==== DATA ====
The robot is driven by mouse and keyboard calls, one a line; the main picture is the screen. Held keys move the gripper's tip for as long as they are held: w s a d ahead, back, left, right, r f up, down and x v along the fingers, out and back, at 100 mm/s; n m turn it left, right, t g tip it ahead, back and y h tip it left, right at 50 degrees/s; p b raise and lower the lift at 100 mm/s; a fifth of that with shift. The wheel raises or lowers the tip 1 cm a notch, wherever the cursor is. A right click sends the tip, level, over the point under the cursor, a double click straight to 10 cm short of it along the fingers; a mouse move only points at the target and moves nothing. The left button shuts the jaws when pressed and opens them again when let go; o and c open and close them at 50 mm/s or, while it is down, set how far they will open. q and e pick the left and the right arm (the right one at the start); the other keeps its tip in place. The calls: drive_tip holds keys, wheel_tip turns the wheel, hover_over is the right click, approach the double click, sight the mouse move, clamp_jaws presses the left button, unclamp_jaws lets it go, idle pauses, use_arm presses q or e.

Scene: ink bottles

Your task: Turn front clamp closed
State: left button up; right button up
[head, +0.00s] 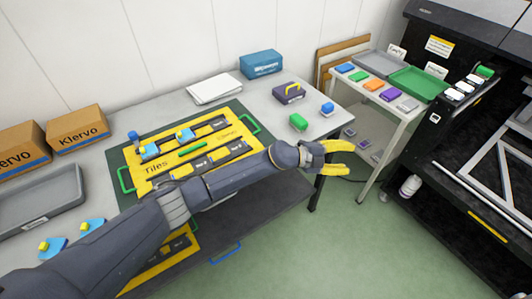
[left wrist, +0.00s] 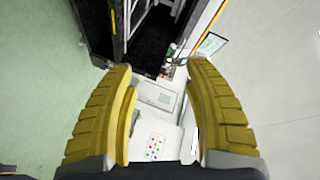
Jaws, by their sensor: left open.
====
**EXERCISE INSTRUCTIONS:**
Give back every line exactly as it stands, pictures excluded.

**ANSWER TO THE PROBLEM:**
The robot is driven by mouse and keyboard calls, one a line; the main picture is the screen. Held keys move the gripper's tip for as long as they are held: w s a d ahead, back, left, right, r f up, down and x v along the fingers, out and back, at 100 mm/s; n m turn it left, right, t g tip it ahead, back and y h tip it left, right at 50 degrees/s; p b raise and lower the lift at 100 mm/s; a fifth of that with shift. The wheel raises or lowers the tip 1 cm a notch, wherever the cursor is. A right click sends the tip, level, over the point under the cursor, a double click straight to 10 cm short of it along the fingers; a mouse move only points at the target and moves nothing. The left button shuts the jaws when pressed and opens them again when let go; o and c open and close them at 50 mm/s or, while it is down, set how far they will open. q and e pick the left and the right arm (the right one at the start); the other keeps its tip in place. The calls: drive_tip holds keys, wheel_tip turns the wheel, hover_over is the right click, approach the double click, sight the mouse move, clamp_jaws presses the left button, unclamp_jaws lets it go, idle pauses, use_arm presses q or e.

Scene: ink bottles

Your task: Turn front clamp closed
State: left button up; right button up
[head, +0.00s] 
[left wrist, +0.00s] 
Jaws, by their sensor: left open.

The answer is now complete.